Столыпин был один боевою фигурой среди небоевой армады, ему сотрудничавшей и теперь съехавшейся его хоронить. Революция может быть, оттого и выступает так бойко вперед, что не чувствует перед собою воина, героя, а что-то мягкое, рыхлое, вот ‘кожу’, которую можно ‘золотить через огонь’… Ее даже нельзя назвать сейчас храброю: она была бы таковою, если бы боролась с Екатериною и в екатерининские времена, если бы боролась между 1825 и 1855 годами. А теперь…
Меня поразило, что ни накануне, ни теперь никто не поставил ни одной восковой свечи. Очевидно, — не обычай или не умеют, или до того забыли ‘храм Божий’, что не имеют простого воспоминания о нем, что вот там на богослужении ‘народ ставит перед иконами свечи’. Это особенно странно, когда в церкви было столько ‘националистов’ и ‘от монархических организаций’. Очевидно, все это идет книжно и мозговым, надуманным образом, а не то, что есть выражение протеста непосредственной, народной Руси. Потому что отчего же, иначе, не ставят свечки?

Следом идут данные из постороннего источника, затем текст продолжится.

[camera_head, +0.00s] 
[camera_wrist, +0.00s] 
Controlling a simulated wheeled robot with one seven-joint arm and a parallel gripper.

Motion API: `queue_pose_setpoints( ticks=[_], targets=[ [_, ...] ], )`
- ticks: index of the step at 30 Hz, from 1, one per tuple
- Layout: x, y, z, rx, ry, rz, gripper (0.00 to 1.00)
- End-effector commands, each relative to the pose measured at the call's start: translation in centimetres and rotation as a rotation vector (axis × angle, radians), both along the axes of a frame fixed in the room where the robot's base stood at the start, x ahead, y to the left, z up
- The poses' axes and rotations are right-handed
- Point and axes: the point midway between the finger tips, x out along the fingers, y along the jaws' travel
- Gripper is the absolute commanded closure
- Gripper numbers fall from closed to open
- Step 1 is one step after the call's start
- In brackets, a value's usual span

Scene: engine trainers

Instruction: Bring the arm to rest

Когда стали подымать гроб, — все двинулось к нему, естественно смотря на гроб, а не под ноги: и под ногами очутилось все то ‘венечное убранство’, которое было ему принесено и привезено. Через полминуты, когда вынесли гроб, — это было что-то ужасное: пальмы и цветы обратились в труху от веников, и ноги прошлись даже по серебряным венкам. Я поднял дубовой серебряный лист, чтобы показать в Петербурге след этого вандальства. С тревогой я стал искать привезенный венок: его совсем не было, не было на том месте, где он был прислонен к катафалку. ‘Неужели совсем в глубине ‘под травой’ (остатки живых венков)?’ К счастью, — какая-то добрая душа отнесла за ночь его и еще немного серебряных же венков на солею, — и прислонила к иконостасу. Ленты, надписи, — все было варварски измято ногами, все, что было около катафалка, т.е. почти все — вся масса. Уцелело лишь то, что впереди гроба и предварительно было пронесено на могилу. Но это была небольшая часть.
Впервые опубликовано: ‘Новое Время’. 1911. 1 окт. N 12771.